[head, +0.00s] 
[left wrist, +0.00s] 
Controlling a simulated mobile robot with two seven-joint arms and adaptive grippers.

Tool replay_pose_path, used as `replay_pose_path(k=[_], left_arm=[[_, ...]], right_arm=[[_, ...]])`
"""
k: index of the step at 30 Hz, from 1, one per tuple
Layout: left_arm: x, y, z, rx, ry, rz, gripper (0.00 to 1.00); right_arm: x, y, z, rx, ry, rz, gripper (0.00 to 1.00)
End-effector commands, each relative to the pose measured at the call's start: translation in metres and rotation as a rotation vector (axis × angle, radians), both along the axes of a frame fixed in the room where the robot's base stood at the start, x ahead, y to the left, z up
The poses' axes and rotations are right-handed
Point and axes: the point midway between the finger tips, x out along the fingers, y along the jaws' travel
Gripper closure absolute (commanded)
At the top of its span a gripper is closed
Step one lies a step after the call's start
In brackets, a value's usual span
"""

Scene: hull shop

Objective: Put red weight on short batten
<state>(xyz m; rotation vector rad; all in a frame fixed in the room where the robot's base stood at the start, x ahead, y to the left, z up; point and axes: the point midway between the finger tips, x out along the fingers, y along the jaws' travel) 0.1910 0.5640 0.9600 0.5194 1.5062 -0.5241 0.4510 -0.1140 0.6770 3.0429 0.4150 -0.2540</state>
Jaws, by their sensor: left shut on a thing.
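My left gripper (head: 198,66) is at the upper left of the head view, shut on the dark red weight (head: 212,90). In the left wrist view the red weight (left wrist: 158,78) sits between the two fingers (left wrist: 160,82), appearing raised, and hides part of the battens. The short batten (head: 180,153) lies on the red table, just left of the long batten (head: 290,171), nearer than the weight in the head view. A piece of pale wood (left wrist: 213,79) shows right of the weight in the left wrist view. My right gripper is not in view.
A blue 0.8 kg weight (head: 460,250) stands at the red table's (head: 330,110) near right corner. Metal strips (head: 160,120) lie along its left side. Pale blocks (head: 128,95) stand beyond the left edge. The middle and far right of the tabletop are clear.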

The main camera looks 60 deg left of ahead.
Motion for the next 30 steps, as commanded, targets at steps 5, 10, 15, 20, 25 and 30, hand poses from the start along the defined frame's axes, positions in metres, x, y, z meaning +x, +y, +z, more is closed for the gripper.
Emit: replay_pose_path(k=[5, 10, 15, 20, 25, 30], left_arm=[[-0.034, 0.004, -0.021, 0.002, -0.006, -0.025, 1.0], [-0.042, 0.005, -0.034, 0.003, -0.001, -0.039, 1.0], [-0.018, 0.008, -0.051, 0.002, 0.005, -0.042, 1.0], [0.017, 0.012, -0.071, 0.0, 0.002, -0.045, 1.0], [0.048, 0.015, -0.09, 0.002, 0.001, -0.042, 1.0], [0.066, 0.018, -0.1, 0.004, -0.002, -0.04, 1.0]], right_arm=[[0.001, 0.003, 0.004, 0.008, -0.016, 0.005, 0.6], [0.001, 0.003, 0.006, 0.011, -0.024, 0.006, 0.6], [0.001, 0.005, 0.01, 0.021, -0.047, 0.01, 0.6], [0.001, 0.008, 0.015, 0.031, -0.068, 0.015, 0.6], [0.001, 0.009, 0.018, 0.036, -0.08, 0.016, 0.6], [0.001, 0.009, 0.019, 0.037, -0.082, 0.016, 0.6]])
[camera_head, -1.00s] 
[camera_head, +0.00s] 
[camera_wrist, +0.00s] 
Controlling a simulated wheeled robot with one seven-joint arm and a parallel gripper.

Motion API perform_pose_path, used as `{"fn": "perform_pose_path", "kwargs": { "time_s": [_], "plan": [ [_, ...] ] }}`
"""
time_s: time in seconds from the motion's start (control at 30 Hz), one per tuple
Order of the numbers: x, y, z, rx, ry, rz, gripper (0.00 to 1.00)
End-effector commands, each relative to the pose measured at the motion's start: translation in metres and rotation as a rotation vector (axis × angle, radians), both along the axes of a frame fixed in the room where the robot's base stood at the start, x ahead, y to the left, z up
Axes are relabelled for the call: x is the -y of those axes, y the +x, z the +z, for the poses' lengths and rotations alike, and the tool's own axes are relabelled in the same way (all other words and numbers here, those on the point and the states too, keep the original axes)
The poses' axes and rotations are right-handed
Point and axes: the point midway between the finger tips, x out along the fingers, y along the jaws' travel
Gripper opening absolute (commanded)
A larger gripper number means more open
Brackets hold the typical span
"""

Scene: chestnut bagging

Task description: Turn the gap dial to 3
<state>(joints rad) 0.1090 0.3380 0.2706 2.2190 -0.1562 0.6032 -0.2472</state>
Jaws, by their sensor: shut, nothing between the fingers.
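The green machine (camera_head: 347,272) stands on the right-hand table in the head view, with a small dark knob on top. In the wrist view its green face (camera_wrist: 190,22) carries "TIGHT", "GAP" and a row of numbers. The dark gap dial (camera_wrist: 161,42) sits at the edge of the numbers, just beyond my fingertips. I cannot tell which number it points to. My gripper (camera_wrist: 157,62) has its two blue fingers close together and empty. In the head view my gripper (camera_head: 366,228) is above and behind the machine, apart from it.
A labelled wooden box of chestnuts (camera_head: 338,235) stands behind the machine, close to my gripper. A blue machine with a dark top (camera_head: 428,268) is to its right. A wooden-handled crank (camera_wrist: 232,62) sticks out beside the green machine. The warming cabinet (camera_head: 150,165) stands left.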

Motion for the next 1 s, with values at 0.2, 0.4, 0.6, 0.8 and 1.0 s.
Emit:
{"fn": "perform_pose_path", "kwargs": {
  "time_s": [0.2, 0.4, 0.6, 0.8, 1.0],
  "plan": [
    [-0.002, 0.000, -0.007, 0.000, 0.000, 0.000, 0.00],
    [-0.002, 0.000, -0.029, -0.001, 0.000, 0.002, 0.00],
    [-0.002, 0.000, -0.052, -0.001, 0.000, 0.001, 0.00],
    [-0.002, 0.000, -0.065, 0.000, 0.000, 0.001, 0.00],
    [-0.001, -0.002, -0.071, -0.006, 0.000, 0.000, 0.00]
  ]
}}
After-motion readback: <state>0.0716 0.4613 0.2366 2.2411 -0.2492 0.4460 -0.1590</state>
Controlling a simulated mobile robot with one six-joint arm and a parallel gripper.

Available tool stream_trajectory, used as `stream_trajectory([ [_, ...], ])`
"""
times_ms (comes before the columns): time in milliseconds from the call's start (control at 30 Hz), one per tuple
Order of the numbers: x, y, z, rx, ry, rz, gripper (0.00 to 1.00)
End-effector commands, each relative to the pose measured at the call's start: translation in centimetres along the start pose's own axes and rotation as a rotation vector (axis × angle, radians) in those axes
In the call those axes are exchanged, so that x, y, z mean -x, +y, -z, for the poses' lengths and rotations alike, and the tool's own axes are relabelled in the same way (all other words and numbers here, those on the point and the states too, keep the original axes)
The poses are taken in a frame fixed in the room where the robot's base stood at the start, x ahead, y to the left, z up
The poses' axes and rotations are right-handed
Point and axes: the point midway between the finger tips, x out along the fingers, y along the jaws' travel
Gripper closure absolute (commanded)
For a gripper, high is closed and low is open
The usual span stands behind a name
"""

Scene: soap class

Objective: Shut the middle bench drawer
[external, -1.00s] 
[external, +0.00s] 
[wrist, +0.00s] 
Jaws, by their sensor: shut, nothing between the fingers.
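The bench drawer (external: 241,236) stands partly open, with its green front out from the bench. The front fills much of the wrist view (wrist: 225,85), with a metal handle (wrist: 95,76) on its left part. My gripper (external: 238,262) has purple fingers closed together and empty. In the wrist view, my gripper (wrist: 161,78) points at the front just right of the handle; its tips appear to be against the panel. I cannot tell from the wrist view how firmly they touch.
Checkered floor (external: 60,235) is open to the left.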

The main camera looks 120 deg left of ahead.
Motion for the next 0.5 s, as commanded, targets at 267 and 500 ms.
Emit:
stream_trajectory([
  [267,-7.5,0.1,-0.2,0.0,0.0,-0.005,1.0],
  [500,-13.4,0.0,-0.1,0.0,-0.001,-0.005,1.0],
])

= = =

Exercise: Write out again, exactly, the lines from the start of the entries up to and including the one with "Layout: left_arm: x, y, z, rx, ry, rz, gripper". Nothing else belongs in the reply.

Complete response:
[head, +0.00s] 
[left wrist, +0.00s] 
Controlling a simulated mobile robot with two seven-joint arms and adaptive grippers.

Tool replay_pose_path, used as `replay_pose_path(k=[_], left_arm=[[_, ...]], right_arm=[[_, ...]])`
"""
k: index of the step at 30 Hz, from 1, one per tuple
Layout: left_arm: x, y, z, rx, ry, rz, gripper (0.00 to 1.00); right_arm: x, y, z, rx, ry, rz, gripper (0.00 to 1.00)

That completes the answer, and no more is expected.